The policy document itself 68, upon being loaded by the correlation engine 62, contains both rules of applicability and rules of conformance. The policy itself also contains a rule of priority, namely, whether it takes precedence over other policies. These rules become their own unique entities within EMDB 30, that like other entities are assigned to the hierarchical structure. Any given policy entity may apply to either single or multiple levels of the hierarchy. At any given level in the hierarchy, policy entities applying to that level as well as all higher levels are analyzed and merged using pre-defined priorities generated by the owners of a given value chain or functional group. The end result of the analysis and merge is a final policy that is tailored to each entity at a given hierarchy level.

The system's ability to import, analyze, and assign policies to entities within the enterprise facilitates audits of information technology systems, where compliance with specific thresholds of performance, safeguards, operational consistency, etc. are evaluated. As shown in FIG. 10, a request from auditor 1001 prompts identification of the relevant entities in the system, 1002. An initial batch of data on system state is provided from the EMDB, and the SDE 90 is initialized to capture more data from users 1003. Confidence values and blueprints are set according to requests for specific information by the auditor 1004. Manual audit evidence then generated, which can then be provided to the auditor, 1006. The confidence engine is also updated with new confidence values, 1005.

Ongoing post-audit monitoring then proceeds as a recursive process, as shown in FIG. 10. Audit entities have discrepancy thresholds reviewed periodically 1007. Correlation engine 62 identifies new entities, determines when discrepancies from given standards occur, or when trends indicate that a discrepancy is likely to occur in the near future 1008. Confidence levels and data audit standards are maintained, 1009, by having SDE execute queries to users within the enterprise based in part on confidence values generated by the confidence engine.

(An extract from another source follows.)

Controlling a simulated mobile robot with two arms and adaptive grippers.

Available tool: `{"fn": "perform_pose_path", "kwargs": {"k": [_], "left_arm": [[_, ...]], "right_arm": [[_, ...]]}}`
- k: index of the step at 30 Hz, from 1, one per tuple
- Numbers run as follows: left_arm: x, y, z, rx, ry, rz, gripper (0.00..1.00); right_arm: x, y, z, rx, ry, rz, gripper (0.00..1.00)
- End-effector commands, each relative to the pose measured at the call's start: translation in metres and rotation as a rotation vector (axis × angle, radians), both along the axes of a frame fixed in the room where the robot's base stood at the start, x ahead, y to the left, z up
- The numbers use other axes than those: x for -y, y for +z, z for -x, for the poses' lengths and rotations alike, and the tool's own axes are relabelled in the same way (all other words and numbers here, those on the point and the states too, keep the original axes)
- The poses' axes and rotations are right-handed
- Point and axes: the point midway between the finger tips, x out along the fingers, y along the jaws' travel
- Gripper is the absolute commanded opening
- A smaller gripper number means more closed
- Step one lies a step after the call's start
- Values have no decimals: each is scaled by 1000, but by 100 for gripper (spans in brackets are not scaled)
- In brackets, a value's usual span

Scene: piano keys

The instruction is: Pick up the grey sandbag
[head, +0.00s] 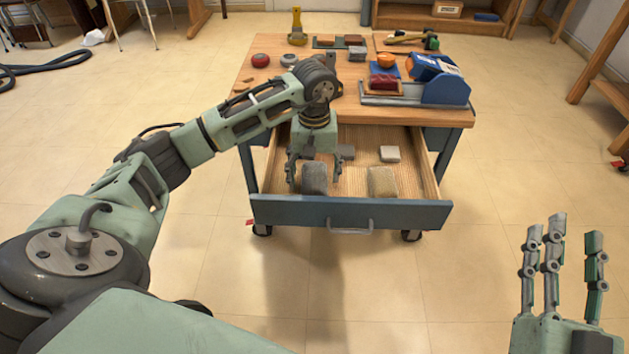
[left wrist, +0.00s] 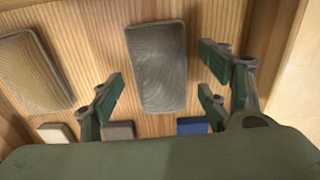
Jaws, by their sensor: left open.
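The grey sandbag (head: 314,181) lies in the open drawer, left of centre near the drawer front. It also shows in the left wrist view (left wrist: 157,65), flat on the wooden drawer floor. My left gripper (head: 313,170) is open above the drawer, its fingers on either side of the grey sandbag. In the left wrist view the left gripper (left wrist: 160,90) has one finger left of the bag and two right of it, with gaps visible. My right gripper (head: 568,235) is open and empty at the lower right, away from the cart.
A tan sandbag (head: 382,182) lies to the right in the drawer (head: 350,213). A pale block (head: 390,154), a grey block (head: 346,152) and a blue block (left wrist: 192,126) lie behind the bags. Tools and blocks crowd the cart top (head: 335,110).

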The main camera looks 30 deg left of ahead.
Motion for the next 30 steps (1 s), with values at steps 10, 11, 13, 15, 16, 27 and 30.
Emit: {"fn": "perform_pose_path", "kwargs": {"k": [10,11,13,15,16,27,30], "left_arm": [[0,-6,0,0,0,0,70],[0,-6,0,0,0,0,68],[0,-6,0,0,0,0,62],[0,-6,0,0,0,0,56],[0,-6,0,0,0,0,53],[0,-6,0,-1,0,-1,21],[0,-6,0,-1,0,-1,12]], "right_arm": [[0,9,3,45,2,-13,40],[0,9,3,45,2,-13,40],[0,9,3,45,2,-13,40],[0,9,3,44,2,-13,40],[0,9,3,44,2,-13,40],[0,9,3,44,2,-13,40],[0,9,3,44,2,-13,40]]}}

The data received from users in this process is then captured and used to update EMDB 30.

The embodiments described above are given as illustrative examples only. It will be readily appreciated that many deviations may be made from the specific embodiments disclosed in this specification without departing from the invention. Accordingly, the scope of the invention is to be determined by the claims below rather than being limited to the specifically described embodiments above.

Claims

1. A computer-implemented data processing system for automating enterprise-wide information technology configuration management comprising:

A database,

A confidence engine,

A social discovery engine, and

A correlation engine

Wherein said database stores entity information, said correlation engine processes said entity information, said confidence engine calculates one or more confidence values for said entities, said metrics being stored in said database, and said social discovery engine autonomously generates user queries requesting said entity information.

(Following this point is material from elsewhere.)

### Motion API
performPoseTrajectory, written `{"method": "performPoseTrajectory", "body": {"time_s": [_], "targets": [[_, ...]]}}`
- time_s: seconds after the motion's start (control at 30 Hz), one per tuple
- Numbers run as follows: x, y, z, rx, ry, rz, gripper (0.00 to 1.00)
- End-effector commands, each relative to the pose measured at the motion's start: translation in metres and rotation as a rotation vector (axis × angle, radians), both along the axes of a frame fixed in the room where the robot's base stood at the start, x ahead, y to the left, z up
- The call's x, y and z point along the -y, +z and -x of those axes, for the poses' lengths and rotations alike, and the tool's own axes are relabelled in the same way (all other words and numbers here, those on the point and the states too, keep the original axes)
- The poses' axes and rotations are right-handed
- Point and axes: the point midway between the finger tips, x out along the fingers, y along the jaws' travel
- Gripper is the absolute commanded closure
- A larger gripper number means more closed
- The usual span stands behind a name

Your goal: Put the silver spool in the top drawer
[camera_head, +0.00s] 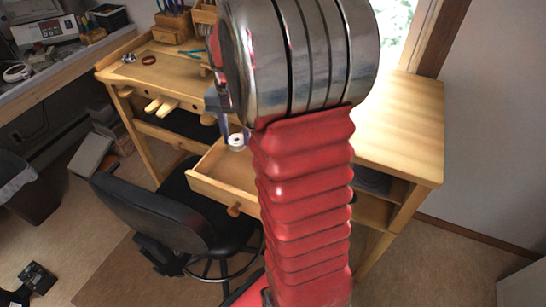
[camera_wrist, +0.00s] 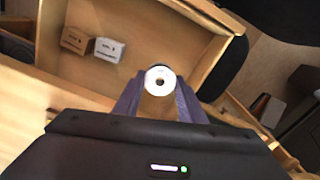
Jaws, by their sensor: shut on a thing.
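The silver spool (camera_wrist: 160,80) is a small pale ring with a dark hole, seen end-on between the fingertips of my gripper (camera_wrist: 160,92) in the wrist view. My gripper is shut on it. In the head view the spool (camera_head: 236,141) hangs under my gripper (camera_head: 232,132), in front of the workbench and by the back left corner of the open drawer (camera_head: 222,196). In the wrist view the open drawer (camera_wrist: 150,42) lies beyond the spool, which appears over its edge area. Its exact height cannot be told. My arm hides part of the drawer in the head view.
A brown box (camera_wrist: 74,40) and a white box (camera_wrist: 108,50) sit in the drawer's left part in the wrist view; the rest of its floor looks clear. A black chair (camera_head: 165,215) stands before the drawer. The wooden workbench (camera_head: 405,120) extends behind.

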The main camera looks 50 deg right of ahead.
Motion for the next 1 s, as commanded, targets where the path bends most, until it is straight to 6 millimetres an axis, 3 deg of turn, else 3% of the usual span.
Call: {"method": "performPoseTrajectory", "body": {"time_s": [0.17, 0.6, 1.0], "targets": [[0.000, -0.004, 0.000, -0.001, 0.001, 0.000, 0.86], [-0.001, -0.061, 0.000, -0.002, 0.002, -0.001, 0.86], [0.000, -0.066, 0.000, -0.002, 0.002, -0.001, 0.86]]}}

2. The data processing system of claim 1, wherein said database is a configuration management database.

3. The data processing system of claim 1, wherein said user queries are generated based on said confidence values and pre-determined query protocols

4. The data processing system of claim 1, wherein said user queries are instant messages

5. The data processing system of claim 1, wherein said user queries are electronic mail messages

6. The data processing system of claim 1, wherein said user queries are short messaging system messages.

7. A method of generating a visual configuration management report for a user regarding whether two or more information technology entities and one or more of their corresponding properties are related, comprising the steps of:

Receiving from the user desired attributes of interest on two or more entities;

Capturing data on said two or more entities regarding said attributes from one or more databases using a first set of machine-executable instructions;

Comparing said data with said attributes using a second set of machine-executable instructions;

Calculating at least one confidence value based on the results of said comparison using a third set of machine-executable instructions;

Generating one or more user queries using a fourth set of machine-executable instructions;

Updating said data based on responses received from said user queries using said first and second set of machine-executable instructions; and

Generating a user report using one or more user input/output devices.

8. The method of claim 7, wherein said user queries are generated based on said confidence values and at least one pre-determined query protocol.

9. The method of claim 7, wherein said user queries are in the form of instant messages.

10. The method of claim 7, wherein said user queries are in the form of electronic mail messages.

11. The method of claim 7, wherein said user queries are in the form of short messaging system (SMS) messages.

12. The method of claim 7, wherein said user report is an audit report.

13. A computer-implemented method of automating enterprise-wide information technology configuration management, comprising the steps of:

Processing raw data relating to a plurality of entities from a plurality of inputs, wherein said processing includes the step of deriving or inferring relationships between said entities using a first set of machine-executable instructions;

Generating relationship data based on said relationships;

Loading said raw data and said relationship data into a database using said first set of machine-executable instructions, wherein said raw data and said relationship data comprise entity data;

Scanning said entity data on a predetermined schedule using a second set of machine-executable instructions;

Calculating a confidence value for each said entity, using said entity data and said second set of machine-executable instructions;

Generating one or more information request messages to users based on said confidence value in relation to a pre-defined threshold value using a third set of machine-executable instructions;

Updating said entity data with data received from responses to said information request messages; and

Generating a configuration management report using one or more user input/output devices.

14. The computer-implemented method of claim 12, wherein said information request messages are generated when said confidence value is less than a pre-defined confidence value.

15. The computer-implemented method of claim 12, wherein said information request messages are in the form of instant messages.

16. The computer-implemented method of claim 12, wherein said information request messages are in the form of electronic mail messages.

17. The computer-implemented method of claim 12, wherein said information request messages are in the form of short message system (SMS) messages.

18. A computer-implemented method of managing and executing information technology policies for an enterprise, comprising the steps of:

Creating a hierarchy of policy groups in the memory of one or more databases;

Importing a policy document into said memory of one or more databases;

Processing said policy document into discrete policy segments using a first set of machine-executable instructions;

Storing said discrete policy segments in said memory of said one or more databases;

Assigning said discrete policy segments to said hierarchy using one or more user inputs and said first set of machine-executable instructions;

Associating said policy segments to one or more entities stored in said one or more databases, using a second set of machine-executable instructions;

Accepting feedback from users relating to said policy segments using a third set of machine-executable instructions;

Updating said one or more databases based on said feedback using said third set of machine-executable instructions.